** What to work on **
For this exercise, repeat all of the material verbatim apart from its images.

** Collected data **
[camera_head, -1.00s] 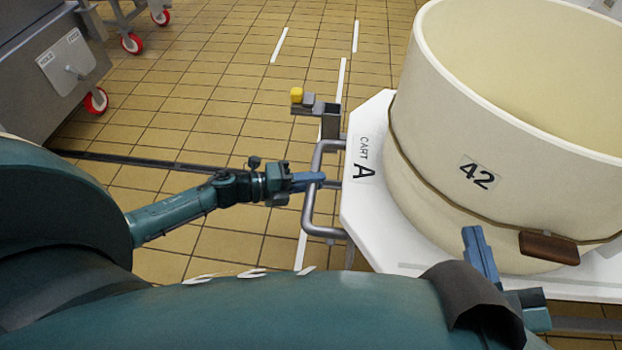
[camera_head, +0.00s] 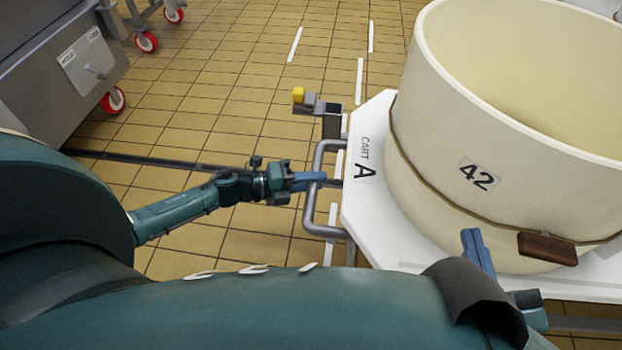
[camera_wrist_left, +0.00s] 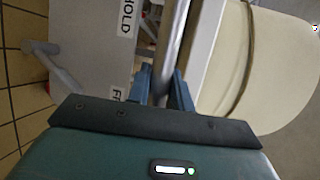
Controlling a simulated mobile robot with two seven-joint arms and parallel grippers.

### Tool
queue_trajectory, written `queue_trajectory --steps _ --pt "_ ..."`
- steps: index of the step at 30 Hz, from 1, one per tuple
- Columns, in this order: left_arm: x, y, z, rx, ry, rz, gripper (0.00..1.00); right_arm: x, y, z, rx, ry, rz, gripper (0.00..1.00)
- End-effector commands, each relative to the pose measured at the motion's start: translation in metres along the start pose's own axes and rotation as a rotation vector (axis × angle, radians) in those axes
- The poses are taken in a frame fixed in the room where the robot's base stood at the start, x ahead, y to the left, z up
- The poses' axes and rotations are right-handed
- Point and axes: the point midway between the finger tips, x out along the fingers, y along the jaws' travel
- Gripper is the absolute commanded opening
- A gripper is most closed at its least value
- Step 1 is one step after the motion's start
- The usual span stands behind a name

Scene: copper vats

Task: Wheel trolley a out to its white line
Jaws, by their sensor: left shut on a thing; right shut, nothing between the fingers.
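Trolley a (camera_head: 363,215) is a white cart marked "CART A", with a grey tubular handle (camera_head: 309,205) on its left side. It bears a large cream vat (camera_head: 440,150) labelled 42. My left gripper (camera_head: 318,177) is shut on the handle; the wrist view shows the bar (camera_wrist_left: 172,45) between its fingers (camera_wrist_left: 165,92). My right gripper (camera_head: 477,250) is shut and empty, in front of the vat's lower wall, near a brown block. White floor lines (camera_head: 359,80) lie beyond the handle; another white stripe (camera_head: 330,235) shows beside the handle. The trolley's wheels are hidden.
A grey machine (camera_head: 60,75) on red wheels stands at the left. A yellow knob (camera_head: 298,95) on a bracket stands beyond the handle. A dark floor channel (camera_head: 150,160) crosses the tiles. Tiled floor between machine and trolley is clear. A grey plate marked HOLD (camera_wrist_left: 95,40) shows in the wrist view.

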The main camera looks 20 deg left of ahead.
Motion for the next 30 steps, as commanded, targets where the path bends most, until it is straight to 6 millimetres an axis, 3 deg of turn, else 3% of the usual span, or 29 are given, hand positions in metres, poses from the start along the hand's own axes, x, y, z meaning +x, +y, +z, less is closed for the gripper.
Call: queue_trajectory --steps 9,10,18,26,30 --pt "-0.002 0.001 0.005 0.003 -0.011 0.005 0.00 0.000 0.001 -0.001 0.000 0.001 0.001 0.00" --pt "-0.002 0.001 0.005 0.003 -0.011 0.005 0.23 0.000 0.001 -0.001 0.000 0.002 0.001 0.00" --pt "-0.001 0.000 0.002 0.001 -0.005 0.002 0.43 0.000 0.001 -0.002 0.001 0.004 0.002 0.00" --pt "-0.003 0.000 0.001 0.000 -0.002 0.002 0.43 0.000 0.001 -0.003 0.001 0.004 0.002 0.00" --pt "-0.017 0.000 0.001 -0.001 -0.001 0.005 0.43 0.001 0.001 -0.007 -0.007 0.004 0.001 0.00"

** Solution to this task **
[camera_head, -1.00s] 
[camera_head, +0.00s] 
[camera_wrist_left, +0.00s] 
Controlling a simulated mobile robot with two seven-joint arms and parallel grippers.

### Tool
queue_trajectory, written `queue_trajectory --steps _ --pt "_ ..."`
- steps: index of the step at 30 Hz, from 1, one per tuple
- Columns, in this order: left_arm: x, y, z, rx, ry, rz, gripper (0.00..1.00); right_arm: x, y, z, rx, ry, rz, gripper (0.00..1.00)
- End-effector commands, each relative to the pose measured at the motion's start: translation in metres along the start pose's own axes and rotation as a rotation vector (axis × angle, radians) in those axes
- The poses are taken in a frame fixed in the room where the robot's base stood at the start, x ahead, y to the left, z up
- The poses' axes and rotations are right-handed
- Point and axes: the point midway between the finger tips, x out along the fingers, y along the jaws' travel
- Gripper is the absolute commanded opening
- A gripper is most closed at its least value
- Step 1 is one step after the motion's start
- The usual span stands behind a name

Scene: copper vats

Task: Wheel trolley a out to its white line
Jaws, by their sensor: left shut on a thing; right shut, nothing between the fingers.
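Trolley a (camera_head: 363,215) is a white cart marked "CART A", with a grey tubular handle (camera_head: 309,205) on its left side. It bears a large cream vat (camera_head: 440,150) labelled 42. My left gripper (camera_head: 318,177) is shut on the handle; the wrist view shows the bar (camera_wrist_left: 172,45) between its fingers (camera_wrist_left: 165,92). My right gripper (camera_head: 477,250) is shut and empty, in front of the vat's lower wall, near a brown block. White floor lines (camera_head: 359,80) lie beyond the handle; another white stripe (camera_head: 330,235) shows beside the handle. The trolley's wheels are hidden.
A grey machine (camera_head: 60,75) on red wheels stands at the left. A yellow knob (camera_head: 298,95) on a bracket stands beyond the handle. A dark floor channel (camera_head: 150,160) crosses the tiles. Tiled floor between machine and trolley is clear. A grey plate marked HOLD (camera_wrist_left: 95,40) shows in the wrist view.

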The main camera looks 20 deg left of ahead.
Motion for the next 30 steps, as commanded, targets where the path bends most, until it is straight to 6 millimetres an axis, 3 deg of turn, else 3% of the usual span, or 29 are given, hand positions in metres, poses from the start along the hand's own axes, x, y, z meaning +x, +y, +z, less is closed for the gripper.
Call: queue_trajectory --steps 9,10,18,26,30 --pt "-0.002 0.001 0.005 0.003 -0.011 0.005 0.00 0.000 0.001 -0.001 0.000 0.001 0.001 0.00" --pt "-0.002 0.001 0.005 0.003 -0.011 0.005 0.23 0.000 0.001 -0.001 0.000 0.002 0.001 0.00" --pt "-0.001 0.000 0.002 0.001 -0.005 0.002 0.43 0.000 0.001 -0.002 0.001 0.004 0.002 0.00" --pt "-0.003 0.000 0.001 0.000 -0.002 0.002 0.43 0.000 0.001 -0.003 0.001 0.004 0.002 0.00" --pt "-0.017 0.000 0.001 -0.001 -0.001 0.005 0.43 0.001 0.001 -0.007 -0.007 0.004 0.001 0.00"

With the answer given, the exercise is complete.